*TASK DESCRIPTION:*
Repeat every line of the listing below exactly, minus the pictures.
= = = =
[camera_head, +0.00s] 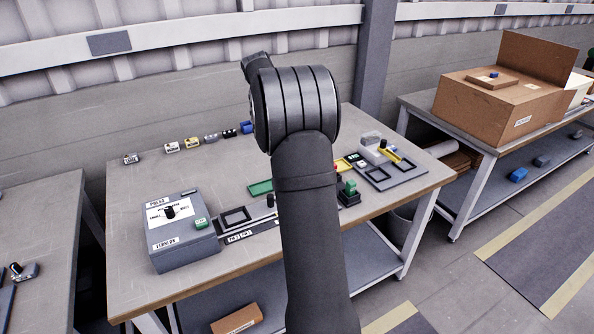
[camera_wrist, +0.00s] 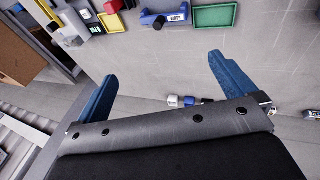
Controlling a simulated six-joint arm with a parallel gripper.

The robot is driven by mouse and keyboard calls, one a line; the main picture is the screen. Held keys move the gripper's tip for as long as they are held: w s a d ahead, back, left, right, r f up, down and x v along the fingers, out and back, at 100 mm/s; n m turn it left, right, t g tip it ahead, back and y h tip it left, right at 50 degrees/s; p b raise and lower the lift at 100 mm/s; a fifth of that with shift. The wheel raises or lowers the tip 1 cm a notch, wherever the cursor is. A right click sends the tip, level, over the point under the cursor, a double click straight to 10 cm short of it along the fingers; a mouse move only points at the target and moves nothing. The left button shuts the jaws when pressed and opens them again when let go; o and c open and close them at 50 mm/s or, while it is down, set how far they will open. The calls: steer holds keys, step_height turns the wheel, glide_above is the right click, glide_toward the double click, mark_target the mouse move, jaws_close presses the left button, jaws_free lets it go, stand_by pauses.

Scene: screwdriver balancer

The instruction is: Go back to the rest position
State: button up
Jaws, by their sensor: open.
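My gripper (camera_wrist: 162,66) shows in the wrist view with its two blue fingers spread wide apart. Nothing is between the fingers, and bare grey tabletop lies below them. In the head view my dark arm rises through the middle of the picture and hides my gripper and part of the workbench (camera_head: 140,222) behind it.
A grey control box (camera_head: 182,247) with a black knob stands at the bench's front left. A green tray (camera_head: 260,187), which also shows in the wrist view (camera_wrist: 215,17), and a grey fixture plate (camera_head: 392,175) lie there too. Small labelled blocks line the back. A cardboard box (camera_head: 500,105) stands on the right bench.

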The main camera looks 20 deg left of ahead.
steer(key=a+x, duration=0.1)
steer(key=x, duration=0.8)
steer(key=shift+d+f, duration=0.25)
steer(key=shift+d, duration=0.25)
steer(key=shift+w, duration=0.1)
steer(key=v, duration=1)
= = = =
*WRITTEN RESPONSE:*
[camera_head, +0.00s] 
[camera_wrist, +0.00s] 
Controlling a simulated six-joint arm with a parallel gripper.

The robot is driven by mouse and keyboard calls, one a line; the main picture is the screen. Held keys move the gripper's tip for as long as they are held: w s a d ahead, back, left, right, r f up, down and x v along the fingers, out and back, at 100 mm/s; n m turn it left, right, t g tip it ahead, back and y h tip it left, right at 50 degrees/s; p b raise and lower the lift at 100 mm/s; a fifth of that with shift. The wheel raises or lowers the tip 1 cm a notch, wherever the cursor is. A right click sends the tip, level, over the point under the cursor, a double click straight to 10 cm short of it along the fingers; a mouse move only points at the target and moves nothing. The left button shuts the jaws when pressed and opens them again when let go; o and c open and close them at 50 mm/s or, while it is down, set how far they will open. The calls: steer holds keys, step_height turns the wheel, glide_above is the right click, glide_toward the double click, mark_target the mouse move, jaws_close presses the left button, jaws_free lets it go, stand_by pauses.

Scene: screwdriver balancer

The instruction is: Go back to the rest position
State: button up
Jaws, by their sensor: open.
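My gripper (camera_wrist: 162,66) shows in the wrist view with its two blue fingers spread wide apart. Nothing is between the fingers, and bare grey tabletop lies below them. In the head view my dark arm rises through the middle of the picture and hides my gripper and part of the workbench (camera_head: 140,222) behind it.
A grey control box (camera_head: 182,247) with a black knob stands at the bench's front left. A green tray (camera_head: 260,187), which also shows in the wrist view (camera_wrist: 215,17), and a grey fixture plate (camera_head: 392,175) lie there too. Small labelled blocks line the back. A cardboard box (camera_head: 500,105) stands on the right bench.

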The main camera looks 20 deg left of ahead.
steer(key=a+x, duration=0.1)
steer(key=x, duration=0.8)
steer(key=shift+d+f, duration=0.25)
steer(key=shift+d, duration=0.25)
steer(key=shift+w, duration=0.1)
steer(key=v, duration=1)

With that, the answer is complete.